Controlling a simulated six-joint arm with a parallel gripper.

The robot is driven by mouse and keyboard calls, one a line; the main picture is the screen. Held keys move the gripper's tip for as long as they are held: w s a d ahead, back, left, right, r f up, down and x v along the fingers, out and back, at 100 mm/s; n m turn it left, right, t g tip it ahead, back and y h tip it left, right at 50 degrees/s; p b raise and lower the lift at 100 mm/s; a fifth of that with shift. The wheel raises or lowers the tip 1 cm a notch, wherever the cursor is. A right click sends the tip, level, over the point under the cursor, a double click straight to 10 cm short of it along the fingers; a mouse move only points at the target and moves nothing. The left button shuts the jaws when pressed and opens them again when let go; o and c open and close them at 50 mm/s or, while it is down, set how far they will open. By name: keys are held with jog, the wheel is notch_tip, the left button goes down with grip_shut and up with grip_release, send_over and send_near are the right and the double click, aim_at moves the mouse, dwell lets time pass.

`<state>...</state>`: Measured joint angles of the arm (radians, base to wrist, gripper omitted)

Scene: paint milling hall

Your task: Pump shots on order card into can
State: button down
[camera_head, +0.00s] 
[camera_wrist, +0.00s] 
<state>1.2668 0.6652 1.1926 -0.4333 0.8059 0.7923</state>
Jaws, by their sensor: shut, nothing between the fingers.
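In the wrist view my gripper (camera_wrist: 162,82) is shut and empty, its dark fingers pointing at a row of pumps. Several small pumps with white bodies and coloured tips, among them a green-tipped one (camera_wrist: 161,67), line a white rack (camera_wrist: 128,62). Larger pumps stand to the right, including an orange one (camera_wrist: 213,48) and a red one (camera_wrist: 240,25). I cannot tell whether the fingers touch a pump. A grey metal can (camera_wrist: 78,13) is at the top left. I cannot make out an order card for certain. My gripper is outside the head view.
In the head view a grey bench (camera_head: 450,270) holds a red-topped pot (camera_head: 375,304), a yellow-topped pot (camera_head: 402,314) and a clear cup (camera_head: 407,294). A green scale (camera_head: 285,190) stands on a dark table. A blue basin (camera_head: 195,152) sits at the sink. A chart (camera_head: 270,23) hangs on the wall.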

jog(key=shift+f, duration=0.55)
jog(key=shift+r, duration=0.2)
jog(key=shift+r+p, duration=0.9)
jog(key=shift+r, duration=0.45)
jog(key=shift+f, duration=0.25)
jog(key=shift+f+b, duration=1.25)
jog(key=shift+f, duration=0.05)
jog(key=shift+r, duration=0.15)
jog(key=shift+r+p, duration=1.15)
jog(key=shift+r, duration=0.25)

☆ ☆ ☆ ☆ ☆

** OBJECTIVE **
Retype exactly what runs from the line containing "Scene: paint milling hall" through the line containing "<state>1.2668 0.6652 1.1926", both lines included, and stop there.

** FINISHED TASK **
Scene: paint milling hall

Your task: Pump shots on order card into can
State: button down
[camera_head, +0.00s] 
[camera_wrist, +0.00s] 
<state>1.2668 0.6652 1.1926 -0.4333 0.8059 0.7923</state>

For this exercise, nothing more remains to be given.